## GOAL
Take each line that has the word "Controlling" and return it.
—————
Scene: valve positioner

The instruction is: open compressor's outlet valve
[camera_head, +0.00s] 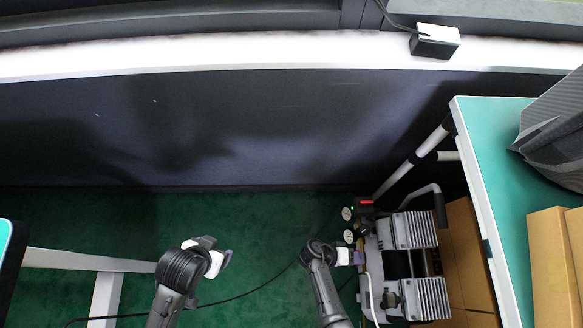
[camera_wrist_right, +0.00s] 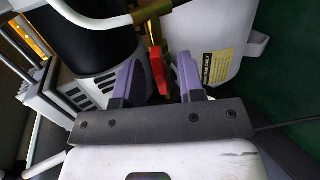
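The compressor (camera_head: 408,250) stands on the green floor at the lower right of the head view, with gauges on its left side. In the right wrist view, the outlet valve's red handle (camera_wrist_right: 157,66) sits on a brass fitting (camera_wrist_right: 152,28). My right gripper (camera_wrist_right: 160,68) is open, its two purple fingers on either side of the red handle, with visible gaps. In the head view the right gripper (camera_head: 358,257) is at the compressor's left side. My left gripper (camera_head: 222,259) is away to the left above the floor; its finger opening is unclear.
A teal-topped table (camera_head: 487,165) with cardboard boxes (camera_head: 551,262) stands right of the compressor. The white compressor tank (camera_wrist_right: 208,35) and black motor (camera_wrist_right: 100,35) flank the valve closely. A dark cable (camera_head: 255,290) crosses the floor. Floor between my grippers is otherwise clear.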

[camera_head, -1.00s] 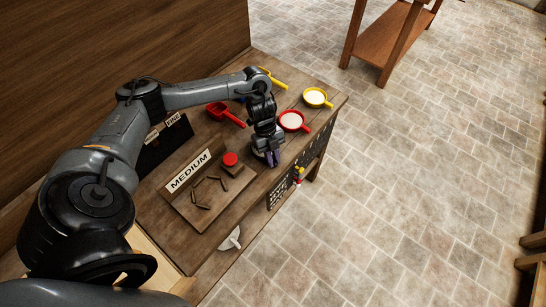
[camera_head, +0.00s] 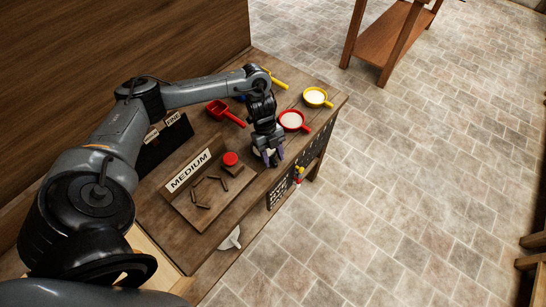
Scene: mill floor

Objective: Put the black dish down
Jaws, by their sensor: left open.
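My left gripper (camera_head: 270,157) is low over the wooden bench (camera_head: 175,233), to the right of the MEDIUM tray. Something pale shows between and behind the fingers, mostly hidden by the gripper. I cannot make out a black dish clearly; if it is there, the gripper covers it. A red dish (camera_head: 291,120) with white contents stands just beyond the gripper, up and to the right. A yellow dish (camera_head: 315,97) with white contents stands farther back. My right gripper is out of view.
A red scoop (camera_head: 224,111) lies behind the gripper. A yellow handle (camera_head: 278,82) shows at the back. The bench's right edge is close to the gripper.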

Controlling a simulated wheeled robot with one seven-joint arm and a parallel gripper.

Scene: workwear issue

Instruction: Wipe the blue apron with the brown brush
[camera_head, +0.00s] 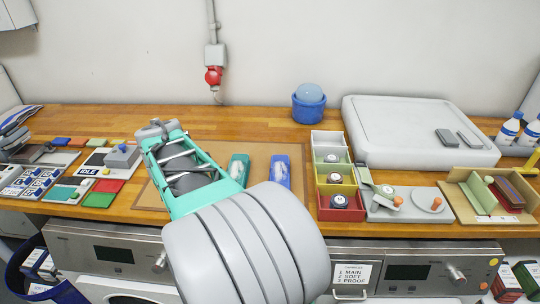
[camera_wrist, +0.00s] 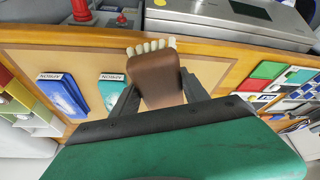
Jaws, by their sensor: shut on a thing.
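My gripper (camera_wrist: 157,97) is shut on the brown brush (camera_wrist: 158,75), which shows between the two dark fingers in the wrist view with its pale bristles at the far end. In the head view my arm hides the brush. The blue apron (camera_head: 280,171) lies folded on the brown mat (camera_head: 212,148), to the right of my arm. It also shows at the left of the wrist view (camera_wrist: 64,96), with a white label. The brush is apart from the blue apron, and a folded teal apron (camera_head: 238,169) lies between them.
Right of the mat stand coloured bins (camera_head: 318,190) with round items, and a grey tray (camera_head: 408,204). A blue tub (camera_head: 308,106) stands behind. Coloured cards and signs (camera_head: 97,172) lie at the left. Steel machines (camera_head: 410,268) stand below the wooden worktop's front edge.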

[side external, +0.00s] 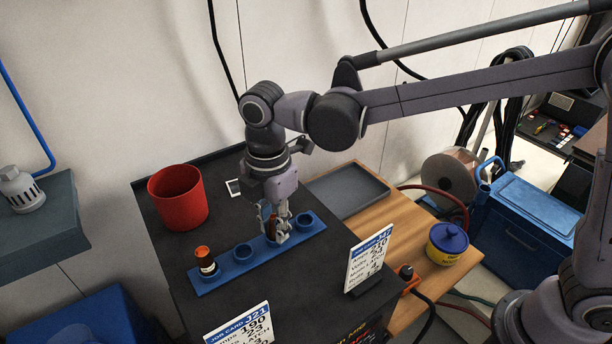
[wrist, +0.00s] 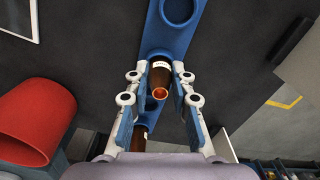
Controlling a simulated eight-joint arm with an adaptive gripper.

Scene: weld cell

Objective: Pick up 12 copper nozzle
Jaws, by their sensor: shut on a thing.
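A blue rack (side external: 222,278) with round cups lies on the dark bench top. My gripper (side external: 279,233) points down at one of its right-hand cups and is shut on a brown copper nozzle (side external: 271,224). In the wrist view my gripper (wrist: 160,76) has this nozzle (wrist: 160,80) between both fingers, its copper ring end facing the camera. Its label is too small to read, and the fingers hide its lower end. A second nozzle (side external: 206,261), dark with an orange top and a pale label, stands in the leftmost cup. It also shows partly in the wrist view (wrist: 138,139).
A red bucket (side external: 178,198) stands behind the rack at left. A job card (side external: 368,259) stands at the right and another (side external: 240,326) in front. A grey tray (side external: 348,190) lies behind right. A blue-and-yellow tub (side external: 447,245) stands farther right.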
—————
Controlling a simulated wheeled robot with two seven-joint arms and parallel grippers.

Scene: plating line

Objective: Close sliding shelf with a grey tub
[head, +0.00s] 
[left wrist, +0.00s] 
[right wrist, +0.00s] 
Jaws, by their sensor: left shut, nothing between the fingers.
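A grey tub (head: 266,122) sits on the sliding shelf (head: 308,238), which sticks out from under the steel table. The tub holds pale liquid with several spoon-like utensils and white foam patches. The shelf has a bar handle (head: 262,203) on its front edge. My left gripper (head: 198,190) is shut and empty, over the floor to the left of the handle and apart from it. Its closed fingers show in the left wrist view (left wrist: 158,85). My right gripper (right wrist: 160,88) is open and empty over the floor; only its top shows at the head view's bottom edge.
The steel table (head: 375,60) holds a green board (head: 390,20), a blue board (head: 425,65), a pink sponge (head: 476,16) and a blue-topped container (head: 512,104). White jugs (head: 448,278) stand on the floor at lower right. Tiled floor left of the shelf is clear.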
—————
## TASK RESULT
Controlling a simulated wheeled robot with one seven-joint arm and a parallel gripper.
Controlling a simulated eight-joint arm with an adaptive gripper.
Controlling a simulated wheeled robot with two seven-joint arms and parallel grippers.

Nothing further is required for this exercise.